• **What you will do**
Say how many lines contain the word "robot" and give no other text.

• **Data listing**

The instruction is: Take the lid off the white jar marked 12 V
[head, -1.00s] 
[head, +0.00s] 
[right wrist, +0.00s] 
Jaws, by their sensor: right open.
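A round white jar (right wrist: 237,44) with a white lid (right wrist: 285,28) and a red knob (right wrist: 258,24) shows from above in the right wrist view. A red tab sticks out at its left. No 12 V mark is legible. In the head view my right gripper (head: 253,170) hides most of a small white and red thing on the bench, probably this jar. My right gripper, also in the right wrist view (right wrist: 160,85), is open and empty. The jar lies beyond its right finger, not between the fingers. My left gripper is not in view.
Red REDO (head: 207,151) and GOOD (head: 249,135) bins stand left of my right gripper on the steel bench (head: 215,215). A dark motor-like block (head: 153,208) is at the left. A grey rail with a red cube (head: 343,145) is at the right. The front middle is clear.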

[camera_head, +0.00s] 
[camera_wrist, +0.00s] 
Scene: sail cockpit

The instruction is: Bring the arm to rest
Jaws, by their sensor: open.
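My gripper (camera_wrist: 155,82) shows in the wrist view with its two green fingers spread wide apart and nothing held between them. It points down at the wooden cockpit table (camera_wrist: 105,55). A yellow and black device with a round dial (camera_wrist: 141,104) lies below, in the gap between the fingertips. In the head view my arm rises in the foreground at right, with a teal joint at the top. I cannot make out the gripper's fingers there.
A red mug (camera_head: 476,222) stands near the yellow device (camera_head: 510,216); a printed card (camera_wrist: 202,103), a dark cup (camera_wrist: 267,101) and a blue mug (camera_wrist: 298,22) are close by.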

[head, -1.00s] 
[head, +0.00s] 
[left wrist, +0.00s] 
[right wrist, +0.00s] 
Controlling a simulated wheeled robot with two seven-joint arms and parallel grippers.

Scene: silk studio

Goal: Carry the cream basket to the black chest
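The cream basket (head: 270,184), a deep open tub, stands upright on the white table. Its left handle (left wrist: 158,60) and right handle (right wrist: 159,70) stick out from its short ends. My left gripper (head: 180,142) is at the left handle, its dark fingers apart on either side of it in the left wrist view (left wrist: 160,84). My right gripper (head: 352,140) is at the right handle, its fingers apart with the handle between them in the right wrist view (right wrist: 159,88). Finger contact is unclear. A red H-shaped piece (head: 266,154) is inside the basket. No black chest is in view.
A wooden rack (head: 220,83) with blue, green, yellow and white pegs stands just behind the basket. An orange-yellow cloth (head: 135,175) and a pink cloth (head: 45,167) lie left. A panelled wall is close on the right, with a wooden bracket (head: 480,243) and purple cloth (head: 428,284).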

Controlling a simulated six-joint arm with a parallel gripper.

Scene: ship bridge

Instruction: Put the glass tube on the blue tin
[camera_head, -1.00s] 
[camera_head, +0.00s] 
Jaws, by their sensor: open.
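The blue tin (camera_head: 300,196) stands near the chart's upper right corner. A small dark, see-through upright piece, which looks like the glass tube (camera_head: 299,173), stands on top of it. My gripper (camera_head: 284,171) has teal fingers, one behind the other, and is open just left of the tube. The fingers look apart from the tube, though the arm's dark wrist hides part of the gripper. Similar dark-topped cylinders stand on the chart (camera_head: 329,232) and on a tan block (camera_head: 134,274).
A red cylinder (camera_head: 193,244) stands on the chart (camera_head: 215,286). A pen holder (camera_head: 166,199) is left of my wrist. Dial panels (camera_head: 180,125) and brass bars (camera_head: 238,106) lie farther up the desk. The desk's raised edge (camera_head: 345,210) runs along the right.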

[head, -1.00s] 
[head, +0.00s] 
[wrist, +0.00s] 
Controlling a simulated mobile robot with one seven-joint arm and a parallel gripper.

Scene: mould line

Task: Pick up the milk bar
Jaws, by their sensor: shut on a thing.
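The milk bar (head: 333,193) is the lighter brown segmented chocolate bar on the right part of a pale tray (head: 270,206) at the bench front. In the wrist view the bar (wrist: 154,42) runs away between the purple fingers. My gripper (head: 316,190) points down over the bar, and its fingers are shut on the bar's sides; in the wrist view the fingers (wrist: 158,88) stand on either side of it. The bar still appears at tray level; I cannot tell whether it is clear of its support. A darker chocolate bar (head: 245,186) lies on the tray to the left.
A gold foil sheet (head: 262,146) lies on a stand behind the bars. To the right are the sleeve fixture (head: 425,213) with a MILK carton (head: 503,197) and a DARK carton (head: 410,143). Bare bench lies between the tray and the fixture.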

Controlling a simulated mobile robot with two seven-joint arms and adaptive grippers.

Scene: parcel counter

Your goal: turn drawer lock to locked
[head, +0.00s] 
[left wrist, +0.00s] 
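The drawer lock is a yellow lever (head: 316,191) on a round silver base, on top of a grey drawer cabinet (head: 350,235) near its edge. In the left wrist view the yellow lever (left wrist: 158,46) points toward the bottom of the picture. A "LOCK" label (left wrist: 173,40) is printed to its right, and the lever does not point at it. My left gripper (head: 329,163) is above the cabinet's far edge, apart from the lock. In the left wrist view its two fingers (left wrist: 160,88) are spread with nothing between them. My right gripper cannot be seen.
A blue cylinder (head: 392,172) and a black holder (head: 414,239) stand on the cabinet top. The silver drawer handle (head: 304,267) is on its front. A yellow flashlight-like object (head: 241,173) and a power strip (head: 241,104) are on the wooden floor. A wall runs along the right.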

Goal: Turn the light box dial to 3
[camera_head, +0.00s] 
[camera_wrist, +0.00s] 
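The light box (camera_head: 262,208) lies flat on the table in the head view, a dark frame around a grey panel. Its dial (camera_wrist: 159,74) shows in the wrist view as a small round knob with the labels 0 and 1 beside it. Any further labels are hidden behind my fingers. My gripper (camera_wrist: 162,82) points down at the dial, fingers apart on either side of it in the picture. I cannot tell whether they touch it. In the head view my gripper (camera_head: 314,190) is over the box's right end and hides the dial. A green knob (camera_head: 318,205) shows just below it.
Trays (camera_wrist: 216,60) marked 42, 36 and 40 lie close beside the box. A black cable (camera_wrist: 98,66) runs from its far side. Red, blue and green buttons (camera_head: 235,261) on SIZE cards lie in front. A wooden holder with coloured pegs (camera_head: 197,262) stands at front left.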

• **Worked answer**
3